The practice’s stunning, award-winning design brings this key interchange into the 21st century, just as it breathed new life into Manchester Piccadilly, the city’s other great station, in 2002.
BDP Director Peter Jenkins attributes the undoubted impact of the new-look Victoria to using ETFE.
“Creating a large, transparent roof was great for passengers but a huge challenge,” he says.
“The shape of the roof responds to the geometries of the building. You get these amazing twists in shape because it flows from about 5m high above the rail lines on one side and flows up to a height of 18m and merges into historic buildings. There’s no doubt the lines and curves really add drama.”
BDP gained experience with ETFE at Piccadilly and it was the material of choice for Victoria. Jenkins says: “The flexibility of ETFE is a huge part of making the roof work. Each of the 400 panels are uniquely shaped, and this could only be achieved through 3D modelling software and Building Information Modelling (BIM) techniques. It liberates the architectural thought process. I’d say it would be extremely challenging – if not impossible – to achieve this in glass.”
ETFE brings other massive advantages. It is self-cleaning, it won’t shatter if there’s an explosion and doesn’t combust or drip if there’s a fire. Being inert, it doesn’t degrade or discolour and its lightness means less steel is needed for support.
“In other parts of the station we used clear polycarbonate panels, for smaller platform canopies outside the roof for example.
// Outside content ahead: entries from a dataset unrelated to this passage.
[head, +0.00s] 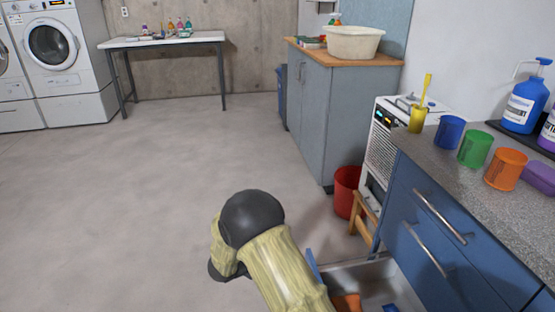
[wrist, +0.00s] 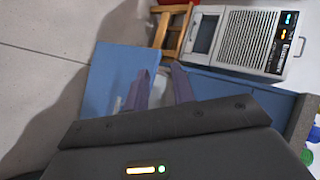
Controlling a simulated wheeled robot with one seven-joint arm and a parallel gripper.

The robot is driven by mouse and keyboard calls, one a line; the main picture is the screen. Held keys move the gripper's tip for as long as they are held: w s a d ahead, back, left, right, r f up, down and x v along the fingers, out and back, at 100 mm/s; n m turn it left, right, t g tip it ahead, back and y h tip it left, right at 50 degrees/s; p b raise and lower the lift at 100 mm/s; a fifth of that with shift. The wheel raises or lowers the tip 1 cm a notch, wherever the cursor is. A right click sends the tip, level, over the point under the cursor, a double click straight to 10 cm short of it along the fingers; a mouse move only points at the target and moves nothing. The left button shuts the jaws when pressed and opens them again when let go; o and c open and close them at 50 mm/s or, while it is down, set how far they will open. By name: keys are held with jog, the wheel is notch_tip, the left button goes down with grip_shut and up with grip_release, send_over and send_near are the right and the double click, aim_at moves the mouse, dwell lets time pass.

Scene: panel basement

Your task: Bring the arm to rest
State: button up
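My arm (head: 285,268), in a pale yellow ribbed cover with a dark grey rounded joint, reaches up from the bottom middle of the head view. The gripper itself does not show clearly there. In the wrist view my gripper (wrist: 161,76) has its two purple-grey fingers apart, with nothing seen held between them. Behind the fingers are the blue front panel (wrist: 110,78) and part of an open drawer. In the head view this open drawer (head: 345,273) lies just right of my arm, with an orange thing (head: 347,302) inside.
The blue cabinet (head: 440,205) and its counter (head: 455,148) fill the right side, with several coloured cups on top. A wooden stool (head: 362,215), red bucket (head: 346,190) and white heater-like appliance (head: 381,150) stand beyond the drawer. The floor (head: 120,200) at left is clear.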

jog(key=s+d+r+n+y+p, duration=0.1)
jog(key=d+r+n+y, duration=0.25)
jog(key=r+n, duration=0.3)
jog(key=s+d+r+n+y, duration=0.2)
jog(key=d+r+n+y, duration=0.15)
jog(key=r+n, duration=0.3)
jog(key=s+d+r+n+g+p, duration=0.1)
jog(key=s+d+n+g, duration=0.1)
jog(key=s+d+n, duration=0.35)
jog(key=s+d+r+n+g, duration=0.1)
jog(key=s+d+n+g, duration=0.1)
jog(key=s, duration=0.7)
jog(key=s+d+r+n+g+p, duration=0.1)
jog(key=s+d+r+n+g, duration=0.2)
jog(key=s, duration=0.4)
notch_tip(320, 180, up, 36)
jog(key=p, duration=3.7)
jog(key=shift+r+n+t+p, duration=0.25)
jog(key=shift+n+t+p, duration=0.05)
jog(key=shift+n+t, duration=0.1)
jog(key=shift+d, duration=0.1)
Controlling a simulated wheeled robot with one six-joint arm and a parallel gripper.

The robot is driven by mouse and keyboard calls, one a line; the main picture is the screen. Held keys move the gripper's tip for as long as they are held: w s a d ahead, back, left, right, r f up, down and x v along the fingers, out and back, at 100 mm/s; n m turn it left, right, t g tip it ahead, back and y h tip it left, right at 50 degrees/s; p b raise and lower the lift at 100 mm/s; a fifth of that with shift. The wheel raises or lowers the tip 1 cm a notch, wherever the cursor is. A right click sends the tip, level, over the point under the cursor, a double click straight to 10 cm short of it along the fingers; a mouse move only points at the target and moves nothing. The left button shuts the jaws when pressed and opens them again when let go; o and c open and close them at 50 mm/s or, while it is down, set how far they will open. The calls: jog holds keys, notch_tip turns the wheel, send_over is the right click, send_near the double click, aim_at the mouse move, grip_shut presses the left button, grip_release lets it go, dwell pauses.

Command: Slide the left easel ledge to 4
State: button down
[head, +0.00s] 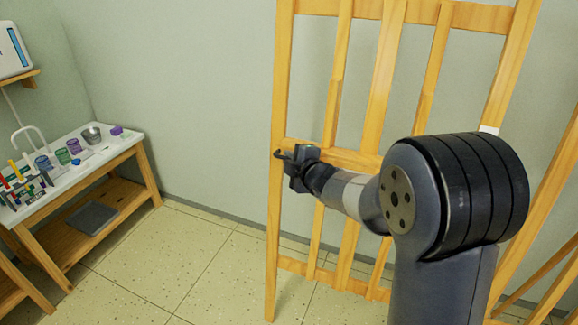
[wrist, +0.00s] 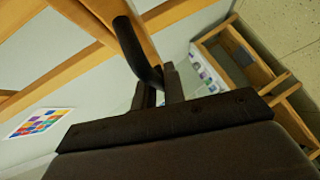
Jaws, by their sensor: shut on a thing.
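The wooden easel (head: 281,90) stands upright against the wall in the head view. Its ledge (head: 352,159) is a wooden crossbar at about mid-height, partly covered by my arm. My gripper (head: 291,158) is at the left end of the ledge, shut on a dark handle (head: 279,153). In the wrist view the dark, bent handle (wrist: 137,48) runs down to between the fingers of my gripper (wrist: 160,86). No scale numbers are readable, so I cannot tell the ledge's setting. A small white patch (head: 489,129) shows on the right upright.
A wooden bench (head: 145,165) with a white top holds cups and racks at the left. Another wooden frame (head: 548,205) stands at the right edge. A coloured-squares poster (wrist: 38,122) hangs on the wall. Tiled floor (head: 190,245) is clear between bench and easel.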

Modern polycarbonate looks like glass, doesn’t discolour and is used a lot in refurbished heritage roofs.”
Commenting on modern station design, he says:
“For me the creation of Grimshaw’s Waterloo International station in the early 90s really marked a return to grand design in this sector. Now I see two styles emerging. One with more angular planes forming smaller stations and then the grand, heroic structures of larger buildings. There was always a difference in style between the two scales and that’s still true today.”
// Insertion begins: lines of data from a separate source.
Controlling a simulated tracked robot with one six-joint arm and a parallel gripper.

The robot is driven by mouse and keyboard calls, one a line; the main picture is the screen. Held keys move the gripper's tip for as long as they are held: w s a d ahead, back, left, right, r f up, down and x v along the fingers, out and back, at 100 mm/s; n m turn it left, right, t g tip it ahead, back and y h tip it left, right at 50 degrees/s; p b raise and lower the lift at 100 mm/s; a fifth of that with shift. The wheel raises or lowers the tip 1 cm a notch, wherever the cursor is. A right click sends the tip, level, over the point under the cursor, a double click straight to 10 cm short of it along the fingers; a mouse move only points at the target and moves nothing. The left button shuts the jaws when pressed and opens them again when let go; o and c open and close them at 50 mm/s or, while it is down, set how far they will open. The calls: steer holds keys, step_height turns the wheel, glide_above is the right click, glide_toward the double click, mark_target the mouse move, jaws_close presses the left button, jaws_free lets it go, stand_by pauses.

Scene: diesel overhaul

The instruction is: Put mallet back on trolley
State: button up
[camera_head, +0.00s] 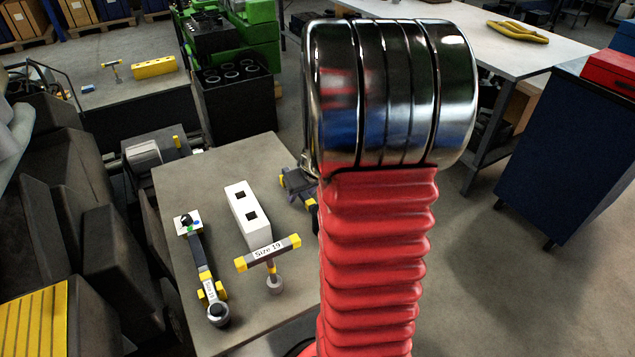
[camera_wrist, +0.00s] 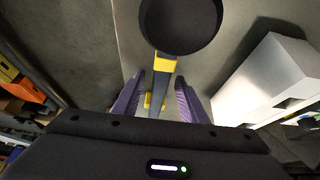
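The mallet shows in the wrist view, with a round black head (camera_wrist: 180,22) and a yellow-banded handle (camera_wrist: 164,66). It appears to rest on a grey top near an edge; contact is not clear. My gripper (camera_wrist: 160,76) has its two purple fingers on either side of the handle, apart, with gaps beside it. In the head view my gripper (camera_head: 298,181) is over the right side of the grey-topped trolley (camera_head: 190,165), partly hidden by my red arm. There, the mallet is mostly hidden behind the arm.
The block is close to my gripper's right in the wrist view (camera_wrist: 262,78). A blue cabinet (camera_head: 560,150) stands right.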

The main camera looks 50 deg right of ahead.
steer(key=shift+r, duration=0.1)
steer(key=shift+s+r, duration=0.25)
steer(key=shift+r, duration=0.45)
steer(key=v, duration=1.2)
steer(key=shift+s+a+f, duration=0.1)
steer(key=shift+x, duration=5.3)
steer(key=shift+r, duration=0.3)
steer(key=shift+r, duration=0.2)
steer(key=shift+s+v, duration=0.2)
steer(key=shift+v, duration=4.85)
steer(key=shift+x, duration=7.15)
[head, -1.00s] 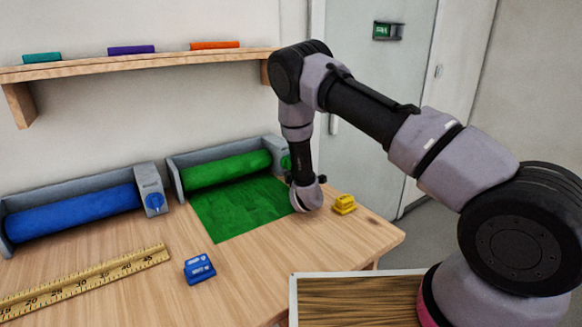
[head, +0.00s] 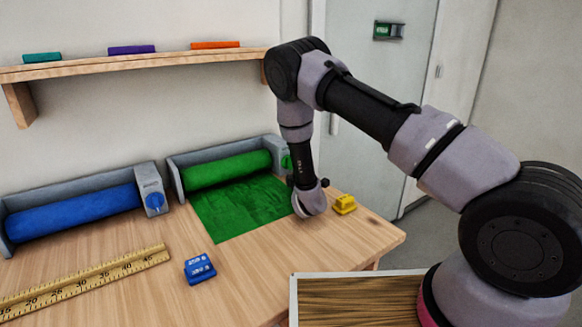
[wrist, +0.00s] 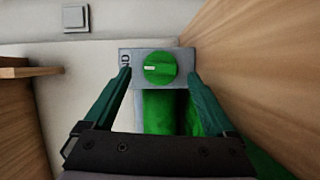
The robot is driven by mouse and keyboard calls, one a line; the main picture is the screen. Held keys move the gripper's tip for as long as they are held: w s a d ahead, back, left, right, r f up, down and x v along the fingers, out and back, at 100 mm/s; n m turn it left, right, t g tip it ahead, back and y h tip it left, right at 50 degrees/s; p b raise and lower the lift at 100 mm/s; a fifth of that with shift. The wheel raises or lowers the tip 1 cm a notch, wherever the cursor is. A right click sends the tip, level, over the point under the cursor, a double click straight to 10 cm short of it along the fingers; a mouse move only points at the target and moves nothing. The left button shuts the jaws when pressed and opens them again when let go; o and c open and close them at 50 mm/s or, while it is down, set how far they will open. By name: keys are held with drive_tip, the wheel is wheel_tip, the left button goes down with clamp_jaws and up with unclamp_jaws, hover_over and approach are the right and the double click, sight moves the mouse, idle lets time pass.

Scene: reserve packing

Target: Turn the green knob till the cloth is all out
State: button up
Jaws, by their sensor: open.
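The green knob (wrist: 160,68) is round with a pale mark pointing left, on a grey plate (wrist: 128,56) in the wrist view. In the head view the knob (head: 286,162) shows partly behind my arm, at the right end of the green roll's holder. The green cloth (head: 240,205) lies spread on the table in front of its roll (head: 226,170). My gripper (wrist: 160,72) is open, with one teal finger on each side of the knob and a gap to it on both sides. In the head view the fingers are hidden.
A blue roll (head: 75,213) with a blue knob (head: 155,200) stands to the left. A yellow ruler (head: 85,283), a blue block (head: 199,268) and a yellow block (head: 344,204) lie on the table. A shelf (head: 140,63) hangs above.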

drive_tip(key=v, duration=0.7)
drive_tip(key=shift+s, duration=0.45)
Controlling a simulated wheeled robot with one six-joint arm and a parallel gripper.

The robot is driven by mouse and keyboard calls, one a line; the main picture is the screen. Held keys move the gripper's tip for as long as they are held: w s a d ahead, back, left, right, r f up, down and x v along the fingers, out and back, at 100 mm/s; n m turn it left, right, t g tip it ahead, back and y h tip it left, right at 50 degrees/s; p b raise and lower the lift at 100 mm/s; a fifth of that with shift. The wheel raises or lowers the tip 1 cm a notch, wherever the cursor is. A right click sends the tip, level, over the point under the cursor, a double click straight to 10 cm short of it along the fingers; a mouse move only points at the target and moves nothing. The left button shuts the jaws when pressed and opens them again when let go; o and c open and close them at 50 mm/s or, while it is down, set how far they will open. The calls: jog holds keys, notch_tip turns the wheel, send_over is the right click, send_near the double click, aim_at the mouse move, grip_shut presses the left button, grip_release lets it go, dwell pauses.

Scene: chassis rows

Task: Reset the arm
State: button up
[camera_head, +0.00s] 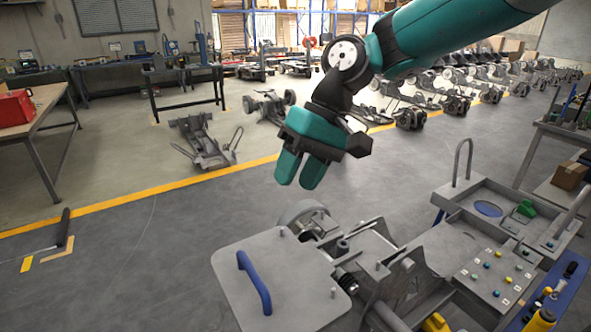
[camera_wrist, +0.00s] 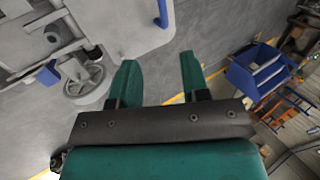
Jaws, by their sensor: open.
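My gripper (camera_head: 301,169) hangs in the air in the head view, its two green fingers pointing down and slightly left. It is open, with nothing between the fingers. In the wrist view my gripper (camera_wrist: 157,80) shows its two fingers apart, with bare grey floor between them. My green arm comes in from the upper right of the head view. The fingers are above and behind a grey cart or chassis (camera_head: 285,278) whose flat plate carries a blue handle (camera_head: 254,282). The gripper touches nothing that I can see.
A grey console with buttons (camera_head: 490,272) stands at the lower right. A wheel (camera_wrist: 85,82) of the chassis shows in the wrist view, with a blue bin (camera_wrist: 257,70) at right. A red box (camera_head: 15,108) sits on a bench at left. Floor at left is mostly clear.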

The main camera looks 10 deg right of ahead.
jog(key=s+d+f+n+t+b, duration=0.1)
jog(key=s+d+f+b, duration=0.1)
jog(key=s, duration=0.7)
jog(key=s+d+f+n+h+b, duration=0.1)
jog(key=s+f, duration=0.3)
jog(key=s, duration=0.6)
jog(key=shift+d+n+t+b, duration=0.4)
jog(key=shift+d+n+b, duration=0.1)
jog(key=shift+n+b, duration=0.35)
Although working on a slightly smaller scale, architects at Jefferson Sheard thought big for the striking bus-rail interchange at Liverpool South Parkway in Garston. A sweeping, concave, all-glass frontage that greets and envelops travellers is constructed from a frameless, bolt-fixed, glass system on steel supports.
Managing Director Tom Rhys Jones, says:
“We’re proud of our award-winning design and its great looks, but it’s ultimately practical. Liverpool South Parkway comprises two railway stations – one for Merseyrail’s metro and the other on the mainline to London – joined together with a bus station at the front.”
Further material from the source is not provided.